CEO Blog

by Brenda Martin

Brenda is an energy policy and planning practitioner. She has worked as an implementer of small-scale renewable energy projects, a researcher on issues of electricity planning (particularly as these relate to renewable energy and nuclear power) and a facilitator of transition process. She is interested in South Africa’s continued socio-political energy transition toward a larger share of renewable power supply and the realisation of opportunities for both energy security and socio-economic growth within this.

Wind and Socio-Economic Development in SA

 Big growth markets for onshore wind power are presently mostly outside the OECD, with the exception of Turkey. The booming markets are in the developing world, including the global South. This pattern is also broadly true for utility scale, grid connected Renewable Energy more generally.

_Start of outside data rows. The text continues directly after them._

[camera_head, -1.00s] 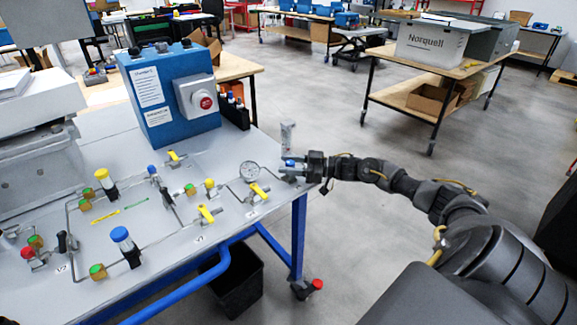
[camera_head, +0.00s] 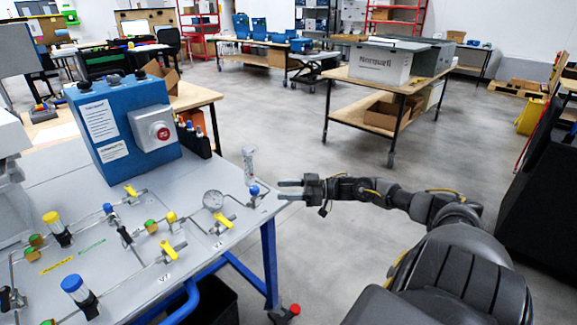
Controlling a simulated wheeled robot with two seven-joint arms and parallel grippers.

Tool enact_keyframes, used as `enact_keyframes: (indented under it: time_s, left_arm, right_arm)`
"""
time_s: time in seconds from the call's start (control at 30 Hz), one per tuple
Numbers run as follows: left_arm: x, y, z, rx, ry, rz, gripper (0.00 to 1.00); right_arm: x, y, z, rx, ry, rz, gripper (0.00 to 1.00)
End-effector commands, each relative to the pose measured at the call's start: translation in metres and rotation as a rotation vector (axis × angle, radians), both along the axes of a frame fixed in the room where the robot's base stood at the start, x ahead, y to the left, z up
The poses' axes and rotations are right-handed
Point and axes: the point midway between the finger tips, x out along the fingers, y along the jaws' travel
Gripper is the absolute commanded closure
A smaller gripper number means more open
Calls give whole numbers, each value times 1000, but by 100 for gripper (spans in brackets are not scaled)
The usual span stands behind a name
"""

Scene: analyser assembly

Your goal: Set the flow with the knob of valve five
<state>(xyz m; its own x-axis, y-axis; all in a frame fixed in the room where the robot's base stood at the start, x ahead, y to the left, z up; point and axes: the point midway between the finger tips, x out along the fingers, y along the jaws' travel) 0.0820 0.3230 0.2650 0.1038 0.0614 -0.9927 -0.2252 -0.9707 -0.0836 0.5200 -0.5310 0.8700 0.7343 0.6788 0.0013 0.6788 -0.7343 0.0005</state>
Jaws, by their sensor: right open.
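A small blue knob (camera_head: 254,191) stands upright at the right end of the pipe line on the grey panel (camera_head: 110,290), near the panel's right edge. I cannot read a number for it, so I cannot tell for sure that it is valve five. My right gripper (camera_head: 281,190) is open and empty, its two fingers pointing left at the knob with a small gap between fingertips and knob. My left gripper is out of view.
A blue box with a red button (camera_head: 125,128) stands at the panel's back.

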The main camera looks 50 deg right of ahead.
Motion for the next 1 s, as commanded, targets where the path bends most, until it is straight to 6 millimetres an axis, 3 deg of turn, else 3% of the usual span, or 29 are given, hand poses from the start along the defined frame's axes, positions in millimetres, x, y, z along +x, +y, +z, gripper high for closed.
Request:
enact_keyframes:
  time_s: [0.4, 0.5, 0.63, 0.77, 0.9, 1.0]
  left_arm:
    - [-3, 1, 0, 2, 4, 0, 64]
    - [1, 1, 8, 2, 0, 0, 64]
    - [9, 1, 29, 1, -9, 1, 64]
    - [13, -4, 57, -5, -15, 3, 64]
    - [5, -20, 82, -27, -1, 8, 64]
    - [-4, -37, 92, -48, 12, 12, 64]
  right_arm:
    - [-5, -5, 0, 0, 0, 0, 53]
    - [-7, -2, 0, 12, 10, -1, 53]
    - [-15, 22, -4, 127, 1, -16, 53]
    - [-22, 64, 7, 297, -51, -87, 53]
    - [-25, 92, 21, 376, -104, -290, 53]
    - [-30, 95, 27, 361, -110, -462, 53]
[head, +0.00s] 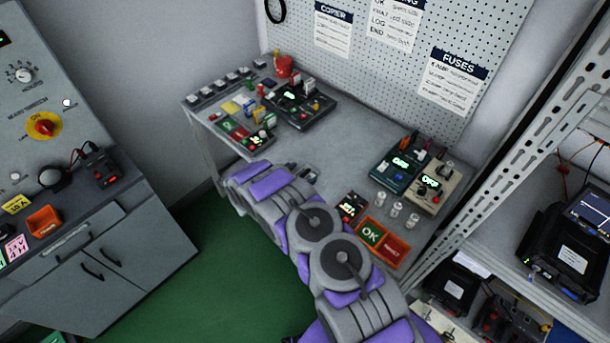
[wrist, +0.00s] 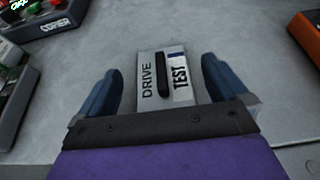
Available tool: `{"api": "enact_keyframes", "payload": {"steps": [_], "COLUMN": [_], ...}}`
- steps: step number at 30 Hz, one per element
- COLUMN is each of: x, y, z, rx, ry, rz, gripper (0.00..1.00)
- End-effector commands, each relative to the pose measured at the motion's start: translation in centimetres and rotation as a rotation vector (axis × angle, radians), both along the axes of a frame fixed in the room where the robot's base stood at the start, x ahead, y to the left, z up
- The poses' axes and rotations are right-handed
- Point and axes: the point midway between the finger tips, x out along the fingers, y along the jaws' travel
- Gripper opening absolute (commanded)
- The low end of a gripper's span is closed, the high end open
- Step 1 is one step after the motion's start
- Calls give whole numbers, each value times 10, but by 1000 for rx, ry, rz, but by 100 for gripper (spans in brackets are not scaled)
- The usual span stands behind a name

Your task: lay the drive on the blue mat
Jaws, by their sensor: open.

The inertia gripping traditional wind markets like Spain is also a good metaphor for the largely marooned, international climate negotiations. The Kyoto Protocol is stuck in quicksand and sinking away slowly but surely. 

The Sustainable Energy For All initiative launched by Mr Ban Ki-moon, Secretary General of the United Nations in September 2011, marks a new approach of creating solutions on the ground in a bottom-up manner - where implementation does not have to wait forever for political unanimity in a world where many other priorities erroneously appear to be more urgent and pressing.  With the critical COP 21 in Paris looming, the world is badly in need of good news about our climate. Perhaps more than anything else, we need to defeat the perception of zero-sum,” either/or” polarity of climate protection and socio-economic development.    

This is the geopolitical context for renewable energy in South Africa.   

If we drill down to the specifics of what is happing on (and going into) the ground, we see a wind sector that will grow in this calendar year from 10 t0 1,000 MegaWatts installed, from eight wind turbines in a country as large as Germany, Italy and France put together to perhaps 400 turbines spinning by the time we wave 2014 goodbye. This growth will continue in the medium and long term. A bit like the offspring of tall parents, there will be growth spurts and slowdowns, but we know this youngster will grow exceedingly tall in due course.

This is good news. Electrons on the grid at a price that has been as low as 30% below the cost of new coal, even when coal’s huge pollution costs are conveniently forgotten. If it went no further, we would be correct to conclude that climate protection in South Africa is more than affordable – it is profitable.

This though is merely the opening act to the main attraction. The really good news story is that wind power and its sister renewable energy projects in South Africa will unlock rural development and socio-economic upliftment at a scale that is almost certainly unmatched by anything the private sector has achieved or attempted in the country ever before.

How does this work? Much credit must go to the designers of the competitive Renewable Energy Independent Power Procurement Programme, working in the Department of Energy and the National Treasury. With rare perspicacity, they designed the system to ensure that the scorecard rewards projects for the degree to which they invest in communities around wind farms. This might be training, job creation, skills development, education or social care. Each prospective project puts forward a detailed plan that ultimately becomes part and parcel of the contractual terms and  conditions granting the developer a 20 year Power Purchase Agreement. The social compact becomes a contractual obligation, and in this manner compliance can be policed and ensured. Best practice on community development in this manner is made into a competitive advantage and the process of evolution is set into play: many are launched, only the best and fittest will survive.

The amounts that will go into communities are truly mind-boggling. Just the presently confirmed wind projects of nearly 2,000 MW’s will invest more than ZAR 5 billion into community development in the next 20 years. The same pattern is occurring in other renewable energy projects.  The positive effect on rural communities can only be profound.

And voila, there we have it! Climate protection and socio economic development in one elegant swoop.

In Africa, there are 590 million people without access to electricity. The models might look somewhat different, the solutions might be more distributed, but the principle remains: there is synergy between climate protection, renewable energy and socio economic development.

This is a story that needs to be told.